Stated exercise ▸
Show each line of the data below that has the string "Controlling" in it.

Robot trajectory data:
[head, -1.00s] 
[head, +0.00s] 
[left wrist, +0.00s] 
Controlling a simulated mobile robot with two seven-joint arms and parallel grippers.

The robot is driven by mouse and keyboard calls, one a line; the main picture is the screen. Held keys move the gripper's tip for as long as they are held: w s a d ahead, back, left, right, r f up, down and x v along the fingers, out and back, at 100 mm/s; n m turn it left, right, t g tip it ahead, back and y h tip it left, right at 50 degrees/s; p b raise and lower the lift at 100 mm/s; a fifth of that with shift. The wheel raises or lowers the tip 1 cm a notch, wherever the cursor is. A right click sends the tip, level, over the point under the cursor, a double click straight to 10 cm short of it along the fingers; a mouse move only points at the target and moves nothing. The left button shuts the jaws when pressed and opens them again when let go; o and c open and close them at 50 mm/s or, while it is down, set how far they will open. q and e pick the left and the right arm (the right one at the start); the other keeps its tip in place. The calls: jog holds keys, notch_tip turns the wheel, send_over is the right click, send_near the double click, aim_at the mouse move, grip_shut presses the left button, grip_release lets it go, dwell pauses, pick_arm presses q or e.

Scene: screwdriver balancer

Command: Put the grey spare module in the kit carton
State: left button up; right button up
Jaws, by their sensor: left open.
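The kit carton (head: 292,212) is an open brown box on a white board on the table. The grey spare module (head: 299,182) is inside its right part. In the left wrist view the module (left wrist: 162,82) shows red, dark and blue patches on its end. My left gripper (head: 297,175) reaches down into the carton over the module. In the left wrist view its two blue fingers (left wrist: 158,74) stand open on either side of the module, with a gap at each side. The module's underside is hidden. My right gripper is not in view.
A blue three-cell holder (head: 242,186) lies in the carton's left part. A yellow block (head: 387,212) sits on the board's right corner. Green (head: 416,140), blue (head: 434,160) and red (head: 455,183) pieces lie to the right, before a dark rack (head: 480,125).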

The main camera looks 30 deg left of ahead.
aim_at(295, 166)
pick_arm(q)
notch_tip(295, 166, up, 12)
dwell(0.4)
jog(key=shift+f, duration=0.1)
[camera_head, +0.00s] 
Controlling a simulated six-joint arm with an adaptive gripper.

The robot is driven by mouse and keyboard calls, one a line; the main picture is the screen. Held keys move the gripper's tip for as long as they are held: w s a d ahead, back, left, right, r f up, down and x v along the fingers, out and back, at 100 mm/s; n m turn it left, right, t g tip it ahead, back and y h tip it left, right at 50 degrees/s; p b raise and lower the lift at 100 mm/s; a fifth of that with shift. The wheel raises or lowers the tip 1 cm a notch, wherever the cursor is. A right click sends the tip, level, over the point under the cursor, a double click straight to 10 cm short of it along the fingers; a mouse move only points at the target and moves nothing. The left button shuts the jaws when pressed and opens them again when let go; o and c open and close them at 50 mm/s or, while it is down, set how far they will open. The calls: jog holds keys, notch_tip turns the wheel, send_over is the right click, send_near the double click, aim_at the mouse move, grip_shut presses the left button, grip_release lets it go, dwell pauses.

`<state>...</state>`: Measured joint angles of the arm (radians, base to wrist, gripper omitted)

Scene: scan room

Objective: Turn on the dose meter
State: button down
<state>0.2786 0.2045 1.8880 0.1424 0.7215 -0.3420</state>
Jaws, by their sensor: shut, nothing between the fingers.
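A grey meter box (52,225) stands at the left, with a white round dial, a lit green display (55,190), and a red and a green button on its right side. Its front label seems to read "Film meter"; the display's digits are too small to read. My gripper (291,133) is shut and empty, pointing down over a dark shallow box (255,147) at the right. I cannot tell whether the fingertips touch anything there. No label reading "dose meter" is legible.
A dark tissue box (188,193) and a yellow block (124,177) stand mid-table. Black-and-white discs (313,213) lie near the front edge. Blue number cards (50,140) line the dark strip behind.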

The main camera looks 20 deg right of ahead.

Result below ▸
Controlling a simulated mobile robot with two seven-joint arms and parallel grippers.
Controlling a simulated six-joint arm with an adaptive gripper.

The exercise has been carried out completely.